Wednesday, October 15, 2014

You do forget

Reading a review by Aryeh Neier of a book about the burglary of an FBI office by protesters in 1971 reminded me of some of the un-American activities of the FBI under Hoover. Here are some of the activities Neier lists: 

  • In November 1969, for example, a New York City–based organization, the Fifth Avenue Peace Parade Committee, chartered hundreds of buses to take opponents of the war to a large demonstration in Washington, D.C. A clerk in the bank where the committee kept its account revealed that the FBI came to the bank to photograph the checks of those who reserved places on the buses so as to identify participants in the demonstration. 
  • One way that protesters were punished in that era was that young men who took part in antiwar demonstrations were reclassified by their draft boards to accelerate their call-up to perform military service. 
  • It was also a period in which Americans found out that other agencies of the federal government were engaged in political surveillance. More than a year before the burglary in Media, Pennsylvania, Captain Christopher Pyle revealed that the United States Army had deployed more than a thousand soldiers full-time to conduct domestic political surveillance, focusing on opponents of the war.

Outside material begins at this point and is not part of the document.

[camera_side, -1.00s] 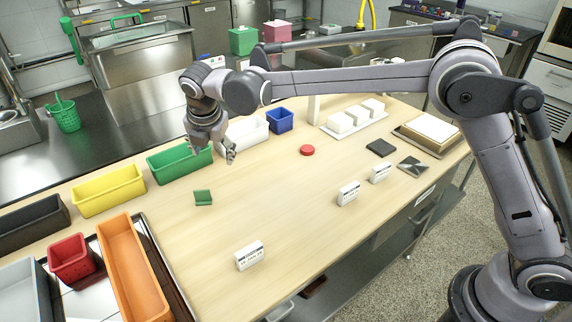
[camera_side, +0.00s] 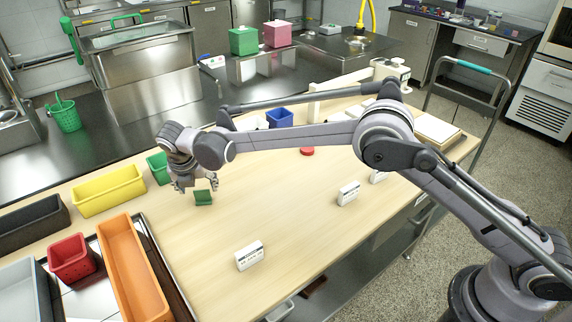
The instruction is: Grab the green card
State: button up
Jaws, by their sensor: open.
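The green card (camera_side: 203,198) sits on the wooden table (camera_side: 300,225), with a part of it raised at an angle. My gripper (camera_side: 196,187) points down just above and behind the card. Its fingers are apart, one to the left of the card and one near its upper right. I cannot tell whether a finger touches the card. Nothing shows between the fingers as held.
A green bin (camera_side: 158,168) is partly hidden behind my gripper, with a yellow bin (camera_side: 108,191) to its left. An orange bin (camera_side: 132,270) and a red bin (camera_side: 72,258) stand at front left. White labelled blocks (camera_side: 249,256) stand on the table. The table's middle is clear.

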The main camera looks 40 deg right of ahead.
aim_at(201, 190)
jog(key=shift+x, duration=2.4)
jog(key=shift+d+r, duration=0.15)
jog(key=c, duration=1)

The following were discovered in the burglary:

  • An FBI newsletter advised agents to “enhance the paranoia” and “get the point across there is an FBI agent behind every mailbox.” 
  • A directive by J. Edgar Hoover ordered that “all BSUs [Black Student Unions] and similar organizations organized to project the demands of black students” were to be targets of surveillance; another ordered the creation of a dossier on every black student at nearby Swarthmore College, where the bureau’s informants included a campus security officer, the local chief of police, the postmaster, the secretary to the college registrar, and a college switchboard operator. 
  • A student at the college who was the daughter of Henry Reuss, a representative from Wisconsin who spoke out against the Vietnam War, was targeted for surveillance; and 
  • a routing slip in the files used the then-unfamiliar term “COINTELPRO,” with no explanation of its meaning.

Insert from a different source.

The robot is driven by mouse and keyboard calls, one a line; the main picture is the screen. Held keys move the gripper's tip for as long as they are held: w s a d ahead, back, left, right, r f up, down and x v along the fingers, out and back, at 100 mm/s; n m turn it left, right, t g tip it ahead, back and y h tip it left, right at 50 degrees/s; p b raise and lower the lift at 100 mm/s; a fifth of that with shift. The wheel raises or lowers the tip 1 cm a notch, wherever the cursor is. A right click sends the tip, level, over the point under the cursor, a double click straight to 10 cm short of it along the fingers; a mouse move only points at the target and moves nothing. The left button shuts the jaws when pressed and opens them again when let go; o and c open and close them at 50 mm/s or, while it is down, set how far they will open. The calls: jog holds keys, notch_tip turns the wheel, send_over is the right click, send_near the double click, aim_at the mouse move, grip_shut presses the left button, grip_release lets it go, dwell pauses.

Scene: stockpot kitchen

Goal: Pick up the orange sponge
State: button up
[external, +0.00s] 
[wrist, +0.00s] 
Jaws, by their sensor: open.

We learned that COINTELPRO was a program launched by the FBI in 1956 to “expose, disrupt and otherwise neutralize” a large number of organizations—old and new left, anti-war, black activist, American Indian, and others—by such means as creating and fostering personal conflicts and arousing suspicions about sexual misconduct and financial irregularities. 

  • As part of the program, the FBI sent “poison pen” letters to break up marriages; there were incitements by the FBI to gang warfare; and members of a violent group were falsely labeled as police informers. 
  • The bureau attempted to persuade the Reverend Martin Luther King Jr.—the target of what seems to have been COINTELPRO’s most sustained campaign—to commit suicide just before he traveled to Oslo to receive the Nobel Peace Prize. 
  • Some COINTELPRO activities were carried out by the FBI through burglaries, the method the antiwar activists used to expose the bureau’s practices.